Activity 1 — Synthesis Drills model answers
1. $(f \circ g)(x) = f(x + 4) = 3(x + 4) - 2 = 3x + 10$. Inverse: $y = 3x + 10 \Rightarrow x = 3y + 10 \Rightarrow y = \frac{x - 10}{3}$. So $(f \circ g)^{-1}(x) = \frac{x - 10}{3}$.
2. $(f \circ g)(x) = \sqrt{x - 6}$. Domain: $[6, \infty)$.
3. $C^{-1}(x) = \frac{x - 10}{2}$. $C^{-1}(30) = \frac{20}{2} = 10$. This means a $30 shipping fee corresponds to a 10 kg package.
4. $h(-x) = (-x)^3 - 3(-x) = -x^3 + 3x = -(x^3 - 3x) = -h(x)$. Therefore $h$ is odd.
Short answer model answers
Q8 (4 marks):
(a) $(f \circ g)(x) = f(x - 3) = 2(x - 3) + 5 = 2x - 1$ [1]
(b) $y = 2x - 1 \Rightarrow x = 2y - 1 \Rightarrow y = \frac{x + 1}{2}$. So $(f \circ g)^{-1}(x) = \frac{x + 1}{2}$ [1]

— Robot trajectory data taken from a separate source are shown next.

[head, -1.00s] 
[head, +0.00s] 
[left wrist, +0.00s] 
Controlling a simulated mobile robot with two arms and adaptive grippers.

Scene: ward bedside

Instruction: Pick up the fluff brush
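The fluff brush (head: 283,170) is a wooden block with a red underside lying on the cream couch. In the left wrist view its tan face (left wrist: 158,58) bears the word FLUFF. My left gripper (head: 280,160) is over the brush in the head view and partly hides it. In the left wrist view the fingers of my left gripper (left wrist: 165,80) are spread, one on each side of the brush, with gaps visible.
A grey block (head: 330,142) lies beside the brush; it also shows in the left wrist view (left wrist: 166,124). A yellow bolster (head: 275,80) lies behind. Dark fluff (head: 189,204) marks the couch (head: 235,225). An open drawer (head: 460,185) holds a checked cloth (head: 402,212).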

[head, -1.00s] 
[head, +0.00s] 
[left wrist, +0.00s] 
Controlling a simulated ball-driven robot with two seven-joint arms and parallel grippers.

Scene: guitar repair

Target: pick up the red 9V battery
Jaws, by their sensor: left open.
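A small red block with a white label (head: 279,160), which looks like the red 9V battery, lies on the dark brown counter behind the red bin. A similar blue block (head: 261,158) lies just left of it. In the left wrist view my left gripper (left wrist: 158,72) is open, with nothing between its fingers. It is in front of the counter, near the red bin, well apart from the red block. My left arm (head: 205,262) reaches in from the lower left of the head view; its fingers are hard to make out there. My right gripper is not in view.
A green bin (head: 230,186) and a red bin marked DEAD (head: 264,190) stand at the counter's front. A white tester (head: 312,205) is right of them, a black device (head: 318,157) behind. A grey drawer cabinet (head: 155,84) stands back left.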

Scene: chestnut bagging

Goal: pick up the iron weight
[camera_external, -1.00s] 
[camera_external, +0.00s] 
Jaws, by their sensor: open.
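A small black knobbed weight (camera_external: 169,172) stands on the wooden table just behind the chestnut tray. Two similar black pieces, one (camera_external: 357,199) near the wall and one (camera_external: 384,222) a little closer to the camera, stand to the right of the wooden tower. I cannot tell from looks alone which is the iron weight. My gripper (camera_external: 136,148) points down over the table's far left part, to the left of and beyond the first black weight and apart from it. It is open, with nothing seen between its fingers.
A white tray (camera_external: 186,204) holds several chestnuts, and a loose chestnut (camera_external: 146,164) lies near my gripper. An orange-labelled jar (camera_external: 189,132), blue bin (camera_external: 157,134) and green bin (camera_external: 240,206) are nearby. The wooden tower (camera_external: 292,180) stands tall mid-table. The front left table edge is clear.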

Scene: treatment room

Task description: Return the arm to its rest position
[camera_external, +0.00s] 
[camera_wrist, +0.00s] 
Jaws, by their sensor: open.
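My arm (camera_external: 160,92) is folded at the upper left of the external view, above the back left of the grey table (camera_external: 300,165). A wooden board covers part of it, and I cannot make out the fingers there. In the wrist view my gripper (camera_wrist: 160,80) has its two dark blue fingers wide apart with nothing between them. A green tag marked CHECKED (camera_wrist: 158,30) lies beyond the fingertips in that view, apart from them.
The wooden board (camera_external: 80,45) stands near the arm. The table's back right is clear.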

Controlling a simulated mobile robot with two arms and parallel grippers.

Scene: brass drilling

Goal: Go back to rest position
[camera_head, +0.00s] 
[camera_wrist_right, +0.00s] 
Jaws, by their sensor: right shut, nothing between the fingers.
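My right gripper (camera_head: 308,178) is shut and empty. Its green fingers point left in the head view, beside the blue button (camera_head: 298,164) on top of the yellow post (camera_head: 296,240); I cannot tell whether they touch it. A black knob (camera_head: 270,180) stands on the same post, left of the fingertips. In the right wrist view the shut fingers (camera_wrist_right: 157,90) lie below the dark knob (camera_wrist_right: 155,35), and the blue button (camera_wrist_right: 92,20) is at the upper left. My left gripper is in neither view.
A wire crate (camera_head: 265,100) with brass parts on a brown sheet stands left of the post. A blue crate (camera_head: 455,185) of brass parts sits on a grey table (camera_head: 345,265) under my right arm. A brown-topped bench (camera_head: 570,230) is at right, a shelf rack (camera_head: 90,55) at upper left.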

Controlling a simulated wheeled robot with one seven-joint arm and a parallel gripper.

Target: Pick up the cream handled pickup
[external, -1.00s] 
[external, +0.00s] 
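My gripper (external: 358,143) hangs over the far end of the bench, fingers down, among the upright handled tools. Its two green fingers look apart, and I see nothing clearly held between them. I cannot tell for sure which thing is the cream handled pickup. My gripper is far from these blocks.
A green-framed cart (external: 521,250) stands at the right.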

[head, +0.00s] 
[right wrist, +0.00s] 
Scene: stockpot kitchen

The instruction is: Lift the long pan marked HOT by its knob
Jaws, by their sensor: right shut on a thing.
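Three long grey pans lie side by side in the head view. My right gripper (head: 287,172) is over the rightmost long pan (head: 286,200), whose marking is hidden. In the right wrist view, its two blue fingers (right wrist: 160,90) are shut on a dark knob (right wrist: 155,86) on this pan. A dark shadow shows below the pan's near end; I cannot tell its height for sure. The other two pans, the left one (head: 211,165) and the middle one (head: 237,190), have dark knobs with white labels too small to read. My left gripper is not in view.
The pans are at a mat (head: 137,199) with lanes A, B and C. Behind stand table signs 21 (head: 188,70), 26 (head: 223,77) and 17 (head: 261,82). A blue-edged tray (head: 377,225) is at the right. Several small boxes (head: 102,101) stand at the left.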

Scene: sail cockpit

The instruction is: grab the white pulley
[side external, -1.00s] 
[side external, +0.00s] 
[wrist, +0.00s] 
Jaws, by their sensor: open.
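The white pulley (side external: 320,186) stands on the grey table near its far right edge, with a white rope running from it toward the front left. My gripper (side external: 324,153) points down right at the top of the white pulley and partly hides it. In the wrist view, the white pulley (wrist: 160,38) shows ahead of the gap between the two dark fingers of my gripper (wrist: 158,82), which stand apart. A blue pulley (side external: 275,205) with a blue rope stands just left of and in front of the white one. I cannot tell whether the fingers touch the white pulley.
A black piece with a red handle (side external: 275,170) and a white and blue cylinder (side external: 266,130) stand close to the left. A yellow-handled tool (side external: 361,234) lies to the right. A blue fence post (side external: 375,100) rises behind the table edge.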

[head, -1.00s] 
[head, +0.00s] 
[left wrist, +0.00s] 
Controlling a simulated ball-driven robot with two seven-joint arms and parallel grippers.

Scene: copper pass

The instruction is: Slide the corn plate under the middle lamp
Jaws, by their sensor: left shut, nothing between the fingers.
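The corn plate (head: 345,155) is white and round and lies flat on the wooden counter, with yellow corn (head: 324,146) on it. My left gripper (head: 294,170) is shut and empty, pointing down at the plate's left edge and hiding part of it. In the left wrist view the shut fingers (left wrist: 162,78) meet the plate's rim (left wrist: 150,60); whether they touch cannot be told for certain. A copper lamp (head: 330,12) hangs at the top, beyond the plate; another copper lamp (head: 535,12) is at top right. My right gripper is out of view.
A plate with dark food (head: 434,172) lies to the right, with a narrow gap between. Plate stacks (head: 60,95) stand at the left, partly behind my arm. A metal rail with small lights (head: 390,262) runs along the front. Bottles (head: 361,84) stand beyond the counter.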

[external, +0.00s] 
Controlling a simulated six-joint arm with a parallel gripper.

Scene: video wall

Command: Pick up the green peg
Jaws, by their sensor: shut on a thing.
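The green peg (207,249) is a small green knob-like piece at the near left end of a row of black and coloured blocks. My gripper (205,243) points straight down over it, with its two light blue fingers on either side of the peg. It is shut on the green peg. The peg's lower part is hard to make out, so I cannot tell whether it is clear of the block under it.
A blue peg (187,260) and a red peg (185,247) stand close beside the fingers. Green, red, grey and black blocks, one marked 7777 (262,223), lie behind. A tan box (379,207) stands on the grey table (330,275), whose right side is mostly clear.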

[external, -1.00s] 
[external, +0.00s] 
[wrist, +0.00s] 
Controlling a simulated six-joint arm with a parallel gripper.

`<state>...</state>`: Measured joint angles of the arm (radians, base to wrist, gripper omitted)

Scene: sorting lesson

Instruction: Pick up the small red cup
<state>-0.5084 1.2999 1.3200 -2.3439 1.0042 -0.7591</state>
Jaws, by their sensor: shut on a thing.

(c) $(f \circ g)^{-1}(11) = \frac{11 + 1}{2} = \frac{12}{2} = 6$ ✓ [1 for correct substitution, 1 for conclusion]
Q9 (4 marks):
(a) $(f \circ g)(x) = f\!\left(\frac{2}{x}\right) = \sqrt{\frac{2}{x} - 1}$ [1]
(b) Need $x \neq 0$ (domain of $g$) and $\frac{2}{x} - 1 \geq 0$ [1].
$\frac{2 - x}{x} \geq 0$. Critical values at $x = 0$ and $x = 2$. Testing: positive on $(0, 2]$ [1]. Domain: $(0, 2]$ [1].
Q10 (4 marks): The student's claim is incomplete, not fully correct [1]. While $f(x) = x^2 + 2x$ is a quadratic and is not one-to-one over $(-\infty, \infty)$, we can restrict the domain to make it one-to-one [1]. Completing the square: $f(x) = (x + 1)^2 - 1$, vertex at $(-1, -1)$. A suitable restriction is $x \geq -1$ [1]. With this restriction, $f^{-1}(x) = \sqrt{x + 1} - 1$ with domain $x \geq -1$ [1].